Although the family has won the case at law and lifted the cloud over Ronnie, it has taken its toll on the rest. His father's physical health has deteriorated under the strain, as to some degree has the Winslows' happy home. The costs of the suit and the publicity campaign have eaten up his older brother Dickie's Oxford tuition, and hence his chance at a career in the Civil Service, as well as Catherine's marriage settlement. Her fiancé John Watherstone has broken off the engagement in the face of opposition from his father (an Army General), forcing her to consider a sincere and well-intentioned offer of marriage from Desmond, whom she does not love. Sir Robert has also declined appointment as Lord Chief Justice, rather than drop the case. However, the film ends with a suggestion that romance may yet blossom between Sir Robert and Catherine, who acknowledges that she has misjudged him all along.

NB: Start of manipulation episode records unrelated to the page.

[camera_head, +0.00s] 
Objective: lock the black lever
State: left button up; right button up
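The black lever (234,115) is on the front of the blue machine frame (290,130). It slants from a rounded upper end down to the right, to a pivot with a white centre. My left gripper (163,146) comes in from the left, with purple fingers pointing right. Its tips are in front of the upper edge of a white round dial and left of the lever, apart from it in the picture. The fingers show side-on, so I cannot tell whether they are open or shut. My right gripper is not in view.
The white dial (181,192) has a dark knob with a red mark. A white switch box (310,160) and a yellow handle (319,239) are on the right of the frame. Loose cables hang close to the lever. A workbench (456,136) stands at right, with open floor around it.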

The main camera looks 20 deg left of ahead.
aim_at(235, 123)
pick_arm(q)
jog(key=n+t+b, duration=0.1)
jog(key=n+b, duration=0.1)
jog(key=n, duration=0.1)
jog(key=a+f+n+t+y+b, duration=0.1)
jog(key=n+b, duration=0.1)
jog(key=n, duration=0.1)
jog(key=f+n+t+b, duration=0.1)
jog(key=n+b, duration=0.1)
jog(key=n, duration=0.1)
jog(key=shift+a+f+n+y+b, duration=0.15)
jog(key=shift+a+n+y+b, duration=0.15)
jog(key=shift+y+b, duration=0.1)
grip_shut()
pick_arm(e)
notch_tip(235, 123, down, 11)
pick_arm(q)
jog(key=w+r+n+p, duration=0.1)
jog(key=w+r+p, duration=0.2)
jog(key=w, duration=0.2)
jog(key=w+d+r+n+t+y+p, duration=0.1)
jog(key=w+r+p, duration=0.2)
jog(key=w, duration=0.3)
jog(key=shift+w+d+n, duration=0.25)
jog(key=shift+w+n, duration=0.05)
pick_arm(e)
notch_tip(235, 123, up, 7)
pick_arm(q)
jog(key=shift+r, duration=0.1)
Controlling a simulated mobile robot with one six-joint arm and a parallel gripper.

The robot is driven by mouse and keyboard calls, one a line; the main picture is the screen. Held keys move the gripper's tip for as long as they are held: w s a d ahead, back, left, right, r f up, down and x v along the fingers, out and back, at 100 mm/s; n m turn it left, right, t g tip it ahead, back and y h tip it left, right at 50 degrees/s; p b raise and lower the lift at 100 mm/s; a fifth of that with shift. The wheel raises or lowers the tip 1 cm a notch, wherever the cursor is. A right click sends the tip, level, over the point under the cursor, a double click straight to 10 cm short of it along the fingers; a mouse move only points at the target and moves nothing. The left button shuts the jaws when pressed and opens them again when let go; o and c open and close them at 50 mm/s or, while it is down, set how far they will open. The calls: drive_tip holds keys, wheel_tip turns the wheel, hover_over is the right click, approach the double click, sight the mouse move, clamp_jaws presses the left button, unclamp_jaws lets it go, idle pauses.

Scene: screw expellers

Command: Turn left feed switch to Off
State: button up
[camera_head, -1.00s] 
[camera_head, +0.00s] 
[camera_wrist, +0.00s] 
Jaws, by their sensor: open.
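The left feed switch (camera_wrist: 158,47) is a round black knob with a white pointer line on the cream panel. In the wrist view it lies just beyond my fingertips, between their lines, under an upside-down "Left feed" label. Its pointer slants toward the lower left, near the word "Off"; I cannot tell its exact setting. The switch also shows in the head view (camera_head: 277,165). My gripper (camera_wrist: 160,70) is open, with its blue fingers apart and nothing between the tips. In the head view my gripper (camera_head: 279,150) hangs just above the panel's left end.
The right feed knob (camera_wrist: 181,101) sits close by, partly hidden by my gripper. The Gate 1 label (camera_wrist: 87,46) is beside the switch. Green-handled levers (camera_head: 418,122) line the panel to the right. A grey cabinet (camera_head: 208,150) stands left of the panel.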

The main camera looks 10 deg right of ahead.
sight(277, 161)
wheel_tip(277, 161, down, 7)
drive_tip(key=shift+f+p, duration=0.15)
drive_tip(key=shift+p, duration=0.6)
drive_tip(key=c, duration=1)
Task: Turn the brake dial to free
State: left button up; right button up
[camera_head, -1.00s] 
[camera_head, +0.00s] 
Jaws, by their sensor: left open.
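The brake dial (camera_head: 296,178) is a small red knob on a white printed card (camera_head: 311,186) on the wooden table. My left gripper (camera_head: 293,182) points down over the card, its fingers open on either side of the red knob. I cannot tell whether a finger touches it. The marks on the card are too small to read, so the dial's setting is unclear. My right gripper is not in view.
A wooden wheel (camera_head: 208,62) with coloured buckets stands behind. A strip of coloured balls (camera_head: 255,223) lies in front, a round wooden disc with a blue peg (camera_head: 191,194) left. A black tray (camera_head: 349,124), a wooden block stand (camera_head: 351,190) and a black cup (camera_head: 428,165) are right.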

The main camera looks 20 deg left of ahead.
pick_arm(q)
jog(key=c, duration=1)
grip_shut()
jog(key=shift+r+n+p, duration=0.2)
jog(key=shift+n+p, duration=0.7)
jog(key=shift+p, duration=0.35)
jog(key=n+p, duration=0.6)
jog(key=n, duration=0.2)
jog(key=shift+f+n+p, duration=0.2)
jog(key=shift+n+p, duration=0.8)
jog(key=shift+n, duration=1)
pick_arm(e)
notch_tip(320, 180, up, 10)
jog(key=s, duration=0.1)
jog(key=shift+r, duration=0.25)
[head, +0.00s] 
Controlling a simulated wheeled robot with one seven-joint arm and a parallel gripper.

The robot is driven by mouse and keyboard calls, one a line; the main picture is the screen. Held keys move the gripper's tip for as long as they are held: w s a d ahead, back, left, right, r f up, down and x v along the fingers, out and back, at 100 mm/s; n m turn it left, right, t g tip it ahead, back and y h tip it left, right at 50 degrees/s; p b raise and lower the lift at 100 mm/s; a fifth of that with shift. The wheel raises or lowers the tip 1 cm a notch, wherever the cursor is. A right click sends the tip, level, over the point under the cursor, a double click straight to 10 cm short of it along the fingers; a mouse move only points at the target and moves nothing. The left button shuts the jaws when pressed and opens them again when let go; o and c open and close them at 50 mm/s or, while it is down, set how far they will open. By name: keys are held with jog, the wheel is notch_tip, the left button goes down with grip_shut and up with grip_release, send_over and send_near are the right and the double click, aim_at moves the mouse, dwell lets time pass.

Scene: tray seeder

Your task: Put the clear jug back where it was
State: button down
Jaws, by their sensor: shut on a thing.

[edit] Differences between reality and fiction

In the play, Rattigan quotes from actual parliamentary debates and court transcripts, but makes major changes to the characters and the timing of events, moving them closer to the start of World War I. He also introduces several fictional characters: a sister, Catherine Winslow, a suffragette and, as we learn in the final lines of the play, a potential future politician; her erstwhile fiancée, John Watherstone; and Desmond Curry, a solicitor who eventually proposes to Catherine.

Martin Archer-Shee junior was a very different character from the failed university student, Dickie Winslow, of the play. He was a Conservative Member of Parliament from 1910, and in his mid-thirties at the time of the case.

Arthur Winslow was also made less prosperous than his factual counterpart.

Whilst the play gives only indirect reference to the court case and the parliamentary debates, the 1948 film introduces scenes from these events that are not in the play.